§ **Given problem**:
Please write the listing below out again exactly, leaving every picture behind.

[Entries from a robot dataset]
____

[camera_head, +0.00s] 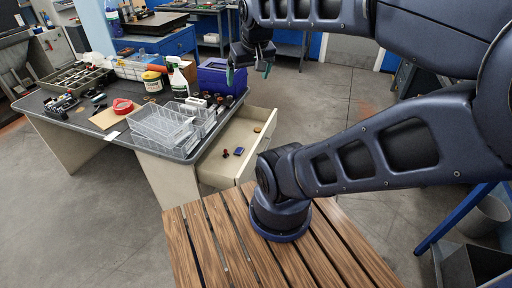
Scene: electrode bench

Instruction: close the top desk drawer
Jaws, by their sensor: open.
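The desk (62,113) stands at the left with a dark top and pale side panels. Its top drawer (258,128) is pulled out to the right, below the desk's right edge. A small blue item and a few other small things lie inside it. My gripper (248,70) hangs above and behind the drawer, near the blue box on the desk corner, with its two greenish fingertips apart. It is open and holds nothing that I can see. It appears clear of the drawer. My arm hides part of the area to the right.
A blue box (215,78), clear wire-like trays (168,124), a spray bottle (179,82) and a red tape roll (122,106) crowd the desktop. A slatted wooden surface (192,242) is in front. Bare floor (325,105) lies right of the drawer.

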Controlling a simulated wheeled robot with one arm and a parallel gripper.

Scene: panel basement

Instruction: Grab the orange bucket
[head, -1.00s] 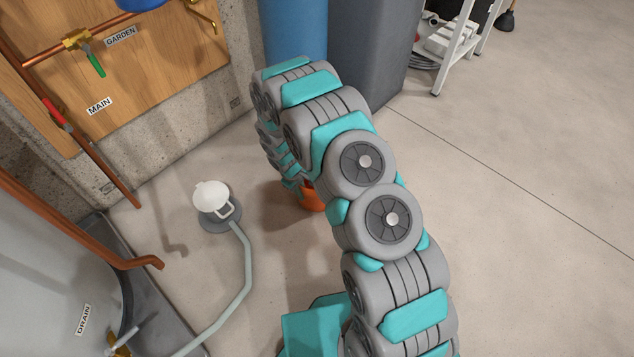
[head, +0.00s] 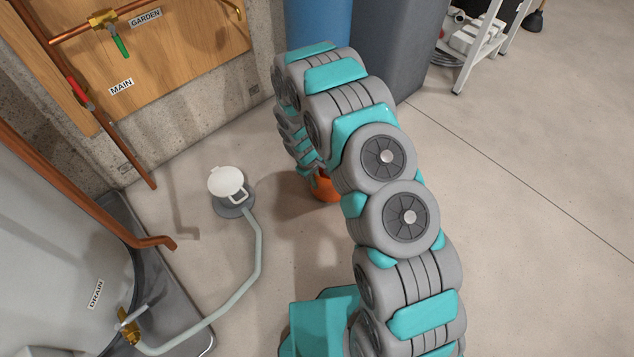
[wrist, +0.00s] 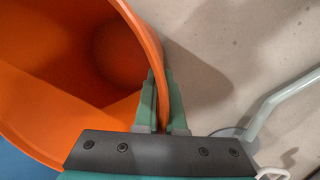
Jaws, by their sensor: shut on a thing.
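The orange bucket (head: 326,188) stands on the floor beneath my arm in the head view, mostly hidden by the arm links. In the wrist view the bucket (wrist: 60,65) fills the upper left, with its open mouth and inner wall showing. My gripper (wrist: 163,100) is shut on the bucket's rim, one finger on the inner side and one on the outer side of the wall. In the head view the fingers are hidden behind the arm.
A blue barrel (head: 318,22) and grey bin (head: 395,45) stand behind.

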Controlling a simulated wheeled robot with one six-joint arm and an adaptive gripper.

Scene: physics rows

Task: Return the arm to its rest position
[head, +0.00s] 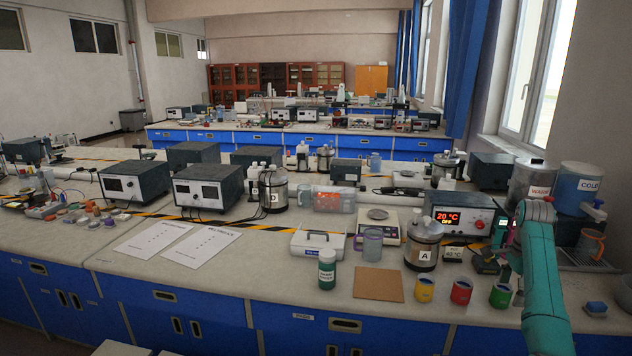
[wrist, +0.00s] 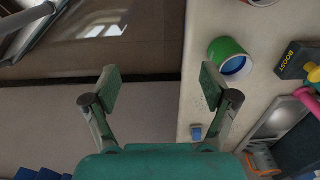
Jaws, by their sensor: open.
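My arm (head: 543,270) is teal and rises at the right of the head view, in front of the counter (head: 440,308). Its gripper is not clearly made out there. In the wrist view my gripper (wrist: 162,80) is open, its two fingers spread wide with nothing between them. It appears over the counter's front edge, with floor below to the left. A green cup (wrist: 226,56) with blue inside stands to the right of the fingers, apart from them; it shows in the head view too (head: 500,296).
Yellow (head: 424,290) and red (head: 461,292) cups stand left of the green one. A blue block (head: 596,307) lies right of my arm. A BOOST box (wrist: 297,60) is beyond the green cup. A mug (head: 590,244) and the WARM and COLD tanks (head: 580,190) stand at right.

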____

§ **Correct answer**:
[camera_head, +0.00s] 
Scene: electrode bench

Instruction: close the top desk drawer
Jaws, by their sensor: open.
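The desk (62,113) stands at the left with a dark top and pale side panels. Its top drawer (258,128) is pulled out to the right, below the desk's right edge. A small blue item and a few other small things lie inside it. My gripper (248,70) hangs above and behind the drawer, near the blue box on the desk corner, with its two greenish fingertips apart. It is open and holds nothing that I can see. It appears clear of the drawer. My arm hides part of the area to the right.
A blue box (215,78), clear wire-like trays (168,124), a spray bottle (179,82) and a red tape roll (122,106) crowd the desktop. A slatted wooden surface (192,242) is in front. Bare floor (325,105) lies right of the drawer.

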Controlling a simulated wheeled robot with one arm and a parallel gripper.

Scene: panel basement

Instruction: Grab the orange bucket
[head, -1.00s] 
[head, +0.00s] 
[wrist, +0.00s] 
Jaws, by their sensor: shut on a thing.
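The orange bucket (head: 326,188) stands on the floor beneath my arm in the head view, mostly hidden by the arm links. In the wrist view the bucket (wrist: 60,65) fills the upper left, with its open mouth and inner wall showing. My gripper (wrist: 163,100) is shut on the bucket's rim, one finger on the inner side and one on the outer side of the wall. In the head view the fingers are hidden behind the arm.
A blue barrel (head: 318,22) and grey bin (head: 395,45) stand behind.

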Controlling a simulated wheeled robot with one six-joint arm and an adaptive gripper.

Scene: physics rows

Task: Return the arm to its rest position
[head, +0.00s] 
[wrist, +0.00s] 
Jaws, by their sensor: open.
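My arm (head: 543,270) is teal and rises at the right of the head view, in front of the counter (head: 440,308). Its gripper is not clearly made out there. In the wrist view my gripper (wrist: 162,80) is open, its two fingers spread wide with nothing between them. It appears over the counter's front edge, with floor below to the left. A green cup (wrist: 226,56) with blue inside stands to the right of the fingers, apart from them; it shows in the head view too (head: 500,296).
Yellow (head: 424,290) and red (head: 461,292) cups stand left of the green one. A blue block (head: 596,307) lies right of my arm. A BOOST box (wrist: 297,60) is beyond the green cup. A mug (head: 590,244) and the WARM and COLD tanks (head: 580,190) stand at right.

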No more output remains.